Im Vorfeld der Mitgliederbefragung in der SPD über den ausgehandelten Koalitionstext wurden sämtliche Register der Dramaturgie gezogen. Ohne auf die personellen Debatten einzugehen, zeigt die Demoskopie einen Niedergang für die „Große“ Koalition in den Zustimmungswerten von 53% (am Wahltag) auf 45% bis 46% (heute). Für die SPD ist ein Abrutschen von 20,5% auf 15% eingetreten, sie lag erstmals hinter der AfD. Einer Verweigerung der Zustimmung musste also angesichts des durchaus als realistisch einzustufenden Szenarios getroffen werden, dass Union und SPD nach einer Neuwahl erstmals seit 1949 keine Mehrheit im Parlament mehr hätte und die SPD nur noch drittstärkste Kraft im Parlament wäre.
Bliebe für Merkel zum Machterhalt die Möglichkeit einer Minderheitsregierung. Bei dieser ist jedoch ein vorzeitiges Scheitern angestrebt, denn die oppositionellen Kräfte lauern hier prinzipiell auf einen günstigen Moment, um die schwache Regierung scheitern zu lassen und bei Neuwahlen eine Mehrheit zu bekommen. Mit einer Minderheitsregierung sind die politischen Verhältnisse unsicherer. Aber im Falle vorgezogener Neuwahlen droht die gleiche Schlagzeile: „Große Koalition ohne Mehrheit – Was nun?“
Der Bundestag als Legislativorgan kann sich derweil in »Business as usual« üben. Er führt nicht nur die Geschäfte, denn er wurde ja am 24. September 2017 ordentlich neu gewählt und musste nach Vorschrift im Grundgesetz spätestens nach 30 Tagen das erste Mal zusammentreten. Für dieses Zusammentreten wurde die Geschäftsordnung des Bundestages verändert, weil man keinen Alterspräsidenten der AfD zulassen wollte, der möglicherweise eine völkisch angefärbte Rede gehalten hätte, in deren Zentrum eine Relativierung oder gar Leugnung des Holocaust hätte stehen können.
Da jedoch mit 45 Parlamentsjahren der dienstälteste Abgeordnete Wolfgang Schäuble zugleich Kandidat für das Amt des Bundestagspräsidenten war, hat er die Rolle dem zweitlängsten Parlamentarier überlassen. Hermann Otto Solms gab sich auch sogleich den persönlichen Gefühlen hin, die der Wiedereinzug der FDP in ihm ausgelöst hatte. Selbstgefälliges Schneuztuchgerede, das der Eitelkeit eines Christian Lindner kaum hinterher stand.

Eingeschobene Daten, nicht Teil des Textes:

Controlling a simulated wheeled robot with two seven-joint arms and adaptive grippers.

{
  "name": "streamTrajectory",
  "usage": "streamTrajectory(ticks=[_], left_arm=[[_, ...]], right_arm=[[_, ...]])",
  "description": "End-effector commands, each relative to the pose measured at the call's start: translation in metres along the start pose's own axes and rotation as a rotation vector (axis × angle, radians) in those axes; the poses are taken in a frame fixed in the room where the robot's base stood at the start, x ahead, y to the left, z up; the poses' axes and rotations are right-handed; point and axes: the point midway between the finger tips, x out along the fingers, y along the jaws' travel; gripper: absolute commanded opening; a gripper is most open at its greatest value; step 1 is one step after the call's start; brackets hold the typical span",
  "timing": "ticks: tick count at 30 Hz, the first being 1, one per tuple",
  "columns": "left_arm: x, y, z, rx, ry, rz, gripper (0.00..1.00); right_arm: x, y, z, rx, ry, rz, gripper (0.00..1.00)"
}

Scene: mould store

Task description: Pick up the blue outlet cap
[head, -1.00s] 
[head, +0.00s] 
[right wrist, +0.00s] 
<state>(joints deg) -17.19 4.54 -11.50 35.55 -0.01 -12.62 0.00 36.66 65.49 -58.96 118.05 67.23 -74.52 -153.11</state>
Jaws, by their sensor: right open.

Als nächstes wurden die Ausschüsse konstituiert, die ordentlichen Mitglieder und ihre Stellvertreter*innen durch die Fraktionen bestimmt. Lieber falsch ausschussen als gar nicht, lautet hier die Devise. So ist immerhin fünf Monate nach dem Wahlsonntag die Arbeitsfähigkeit des Parlaments bis auf eine gewählte und tragfähige Regierung hergestellt. In den umliegenden Ländern schaut man eher mit Kopfschütteln auf diesen Prozess. Unabhängig vom Ausgang der Mitgliederbefragung wird der Bundespräsident nach dem 4. März wieder ins Scheinwerferlicht rücken, weil auf seine Initiative die Wahl der Kanzlerin auf die Tagesordnung des Parlaments gesetzt wird. In den Wochen vom 12. März bis 23. März wird der Bundestag zu zwei aufeinanderfolgenden Sitzungswochen zusammentreten und hier wird der Erwartungsdruck so oder so hoch sein.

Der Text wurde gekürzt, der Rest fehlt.